▶ _Task inputs_:

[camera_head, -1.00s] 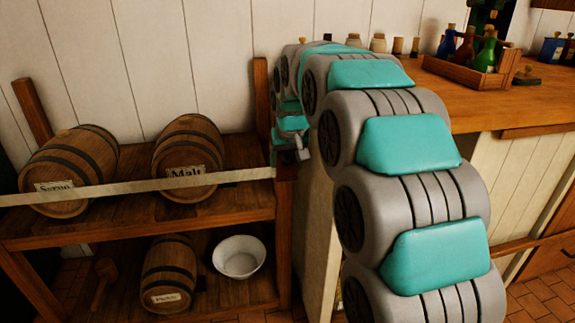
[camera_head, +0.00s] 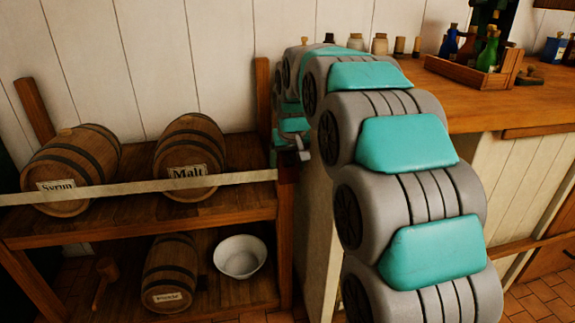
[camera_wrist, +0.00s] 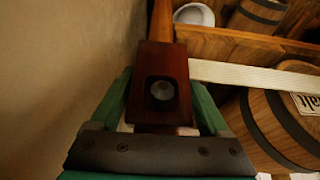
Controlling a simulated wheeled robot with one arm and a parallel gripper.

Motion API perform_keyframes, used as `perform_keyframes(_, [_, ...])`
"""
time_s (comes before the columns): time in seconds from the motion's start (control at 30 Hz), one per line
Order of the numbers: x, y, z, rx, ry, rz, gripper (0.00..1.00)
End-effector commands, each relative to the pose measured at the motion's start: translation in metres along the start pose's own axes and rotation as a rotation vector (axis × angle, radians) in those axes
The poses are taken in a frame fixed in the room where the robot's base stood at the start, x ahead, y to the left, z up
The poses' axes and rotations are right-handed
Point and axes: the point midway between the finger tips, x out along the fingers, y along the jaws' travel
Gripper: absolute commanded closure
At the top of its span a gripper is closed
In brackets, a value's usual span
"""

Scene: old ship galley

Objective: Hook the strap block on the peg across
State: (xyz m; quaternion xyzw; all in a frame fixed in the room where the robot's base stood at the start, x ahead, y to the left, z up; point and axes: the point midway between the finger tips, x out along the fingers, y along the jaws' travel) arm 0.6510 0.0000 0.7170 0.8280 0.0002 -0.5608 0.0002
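The strap block (camera_wrist: 158,60) is a dark red-brown piece with a hole, at the right end of a pale strap (camera_head: 130,189). It sits against the rack's right front post, and the strap runs straight across the rack front. In the wrist view a round grey peg end (camera_wrist: 162,90) shows inside the block's hole. My gripper (camera_wrist: 160,100) has its green fingers on either side of the block. Whether they press on it is not clear. In the head view the block (camera_head: 287,172) is small and dark below my gripper (camera_head: 294,150), partly hidden by my arm.
Syrup (camera_head: 75,165) and Malt (camera_head: 190,155) barrels lie on the upper shelf behind the strap. A smaller barrel (camera_head: 170,270) and a white bowl (camera_head: 240,257) are below. A counter (camera_head: 500,105) with a bottle crate (camera_head: 470,72) stands right.

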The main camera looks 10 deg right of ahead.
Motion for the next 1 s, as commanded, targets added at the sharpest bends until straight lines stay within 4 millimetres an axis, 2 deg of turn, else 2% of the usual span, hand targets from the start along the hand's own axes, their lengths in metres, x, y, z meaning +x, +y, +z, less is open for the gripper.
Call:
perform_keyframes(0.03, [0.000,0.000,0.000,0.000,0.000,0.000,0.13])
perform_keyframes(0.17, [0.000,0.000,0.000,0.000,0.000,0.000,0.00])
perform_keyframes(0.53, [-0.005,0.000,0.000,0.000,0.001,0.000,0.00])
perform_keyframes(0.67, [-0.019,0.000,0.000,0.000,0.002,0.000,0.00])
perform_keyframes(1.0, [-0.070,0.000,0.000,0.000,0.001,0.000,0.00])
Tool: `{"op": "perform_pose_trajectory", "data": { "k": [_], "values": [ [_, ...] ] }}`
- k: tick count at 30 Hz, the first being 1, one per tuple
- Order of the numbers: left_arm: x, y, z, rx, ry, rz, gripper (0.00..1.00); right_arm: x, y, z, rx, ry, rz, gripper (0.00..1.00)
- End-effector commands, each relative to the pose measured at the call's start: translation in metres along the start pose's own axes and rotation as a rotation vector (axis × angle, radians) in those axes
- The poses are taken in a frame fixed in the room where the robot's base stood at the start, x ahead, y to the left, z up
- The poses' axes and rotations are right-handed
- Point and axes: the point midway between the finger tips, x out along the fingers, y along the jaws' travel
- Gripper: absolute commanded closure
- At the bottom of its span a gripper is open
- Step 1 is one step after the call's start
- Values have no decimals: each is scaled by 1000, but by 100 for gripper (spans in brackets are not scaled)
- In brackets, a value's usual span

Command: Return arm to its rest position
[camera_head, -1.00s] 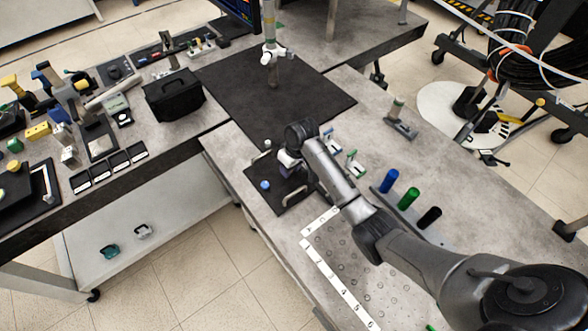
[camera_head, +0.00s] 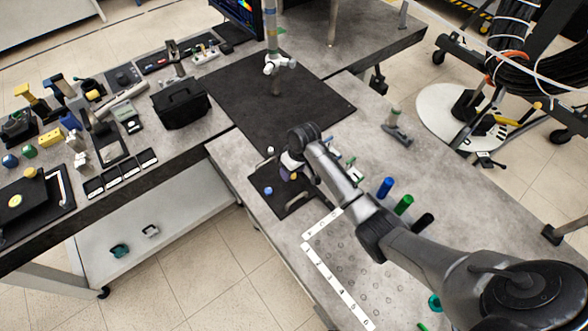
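One of my arms (camera_head: 345,185) comes in from the lower right and reaches over the grey workbench. Its end, with the gripper (camera_head: 290,165), is over a small black mat on the bench. The fingers are small and partly hidden by the wrist, so I cannot tell whether they are open or shut. A blue knob (camera_head: 268,190) on the mat shows just left of the gripper. My left arm and gripper are not in view.
Blue (camera_head: 386,187), green (camera_head: 403,205) and black (camera_head: 423,222) cylinders stand right of the arm. A numbered hole plate (camera_head: 335,262) lies below it. A black bag (camera_head: 180,103) and several tools are on the left bench. The large black mat (camera_head: 270,100) is mostly clear.

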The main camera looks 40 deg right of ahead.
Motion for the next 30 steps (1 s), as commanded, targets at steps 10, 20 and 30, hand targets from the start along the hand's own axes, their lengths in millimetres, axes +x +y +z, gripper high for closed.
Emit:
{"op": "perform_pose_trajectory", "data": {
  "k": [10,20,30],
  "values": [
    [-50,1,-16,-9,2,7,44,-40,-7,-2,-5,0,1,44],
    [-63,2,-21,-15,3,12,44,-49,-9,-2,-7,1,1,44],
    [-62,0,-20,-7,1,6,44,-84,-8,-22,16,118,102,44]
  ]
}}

▶ _Your task_:
Copy the material shown above in full and exactly. Skip the pictures.

▶ _Problem solution_:
[camera_head, -1.00s] 
[camera_head, +0.00s] 
[camera_wrist, +0.00s] 
Controlling a simulated wheeled robot with one arm and a parallel gripper.

Motion API perform_keyframes, used as `perform_keyframes(_, [_, ...])`
"""
time_s (comes before the columns): time in seconds from the motion's start (control at 30 Hz), one per line
Order of the numbers: x, y, z, rx, ry, rz, gripper (0.00..1.00)
End-effector commands, each relative to the pose measured at the motion's start: translation in metres along the start pose's own axes and rotation as a rotation vector (axis × angle, radians) in those axes
The poses are taken in a frame fixed in the room where the robot's base stood at the start, x ahead, y to the left, z up
The poses' axes and rotations are right-handed
Point and axes: the point midway between the finger tips, x out along the fingers, y along the jaws' travel
Gripper: absolute commanded closure
At the top of its span a gripper is closed
In brackets, a value's usual span
"""

Scene: old ship galley

Objective: Hook the strap block on the peg across
State: (xyz m; quaternion xyzw; all in a frame fixed in the room where the robot's base stood at the start, x ahead, y to the left, z up; point and axes: the point midway between the finger tips, x out along the fingers, y along the jaws' travel) arm 0.6510 0.0000 0.7170 0.8280 0.0002 -0.5608 0.0002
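The strap block (camera_wrist: 158,60) is a dark red-brown piece with a hole, at the right end of a pale strap (camera_head: 130,189). It sits against the rack's right front post, and the strap runs straight across the rack front. In the wrist view a round grey peg end (camera_wrist: 162,90) shows inside the block's hole. My gripper (camera_wrist: 160,100) has its green fingers on either side of the block. Whether they press on it is not clear. In the head view the block (camera_head: 287,172) is small and dark below my gripper (camera_head: 294,150), partly hidden by my arm.
Syrup (camera_head: 75,165) and Malt (camera_head: 190,155) barrels lie on the upper shelf behind the strap. A smaller barrel (camera_head: 170,270) and a white bowl (camera_head: 240,257) are below. A counter (camera_head: 500,105) with a bottle crate (camera_head: 470,72) stands right.

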The main camera looks 10 deg right of ahead.
Motion for the next 1 s, as commanded, targets added at the sharpest bends until straight lines stay within 4 millimetres an axis, 2 deg of turn, else 2% of the usual span, hand targets from the start along the hand's own axes, their lengths in metres, x, y, z meaning +x, +y, +z, less is open for the gripper.
Call:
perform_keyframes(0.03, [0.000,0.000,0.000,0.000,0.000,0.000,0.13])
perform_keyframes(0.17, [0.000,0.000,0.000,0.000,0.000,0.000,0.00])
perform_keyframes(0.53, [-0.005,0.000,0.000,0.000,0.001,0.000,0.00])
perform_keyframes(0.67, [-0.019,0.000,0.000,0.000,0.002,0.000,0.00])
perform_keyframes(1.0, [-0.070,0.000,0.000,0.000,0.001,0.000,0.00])
Tool: `{"op": "perform_pose_trajectory", "data": { "k": [_], "values": [ [_, ...] ] }}`
- k: tick count at 30 Hz, the first being 1, one per tuple
- Order of the numbers: left_arm: x, y, z, rx, ry, rz, gripper (0.00..1.00); right_arm: x, y, z, rx, ry, rz, gripper (0.00..1.00)
- End-effector commands, each relative to the pose measured at the call's start: translation in metres along the start pose's own axes and rotation as a rotation vector (axis × angle, radians) in those axes
- The poses are taken in a frame fixed in the room where the robot's base stood at the start, x ahead, y to the left, z up
- The poses' axes and rotations are right-handed
- Point and axes: the point midway between the finger tips, x out along the fingers, y along the jaws' travel
- Gripper: absolute commanded closure
- At the bottom of its span a gripper is open
- Step 1 is one step after the call's start
- Values have no decimals: each is scaled by 1000, but by 100 for gripper (spans in brackets are not scaled)
- In brackets, a value's usual span

Command: Return arm to its rest position
[camera_head, -1.00s] 
[camera_head, +0.00s] 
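One of my arms (camera_head: 345,185) comes in from the lower right and reaches over the grey workbench. Its end, with the gripper (camera_head: 290,165), is over a small black mat on the bench. The fingers are small and partly hidden by the wrist, so I cannot tell whether they are open or shut. A blue knob (camera_head: 268,190) on the mat shows just left of the gripper. My left arm and gripper are not in view.
Blue (camera_head: 386,187), green (camera_head: 403,205) and black (camera_head: 423,222) cylinders stand right of the arm. A numbered hole plate (camera_head: 335,262) lies below it. A black bag (camera_head: 180,103) and several tools are on the left bench. The large black mat (camera_head: 270,100) is mostly clear.

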The main camera looks 40 deg right of ahead.
Motion for the next 30 steps (1 s), as commanded, targets at steps 10, 20 and 30, hand targets from the start along the hand's own axes, their lengths in millimetres, axes +x +y +z, gripper high for closed.
Emit:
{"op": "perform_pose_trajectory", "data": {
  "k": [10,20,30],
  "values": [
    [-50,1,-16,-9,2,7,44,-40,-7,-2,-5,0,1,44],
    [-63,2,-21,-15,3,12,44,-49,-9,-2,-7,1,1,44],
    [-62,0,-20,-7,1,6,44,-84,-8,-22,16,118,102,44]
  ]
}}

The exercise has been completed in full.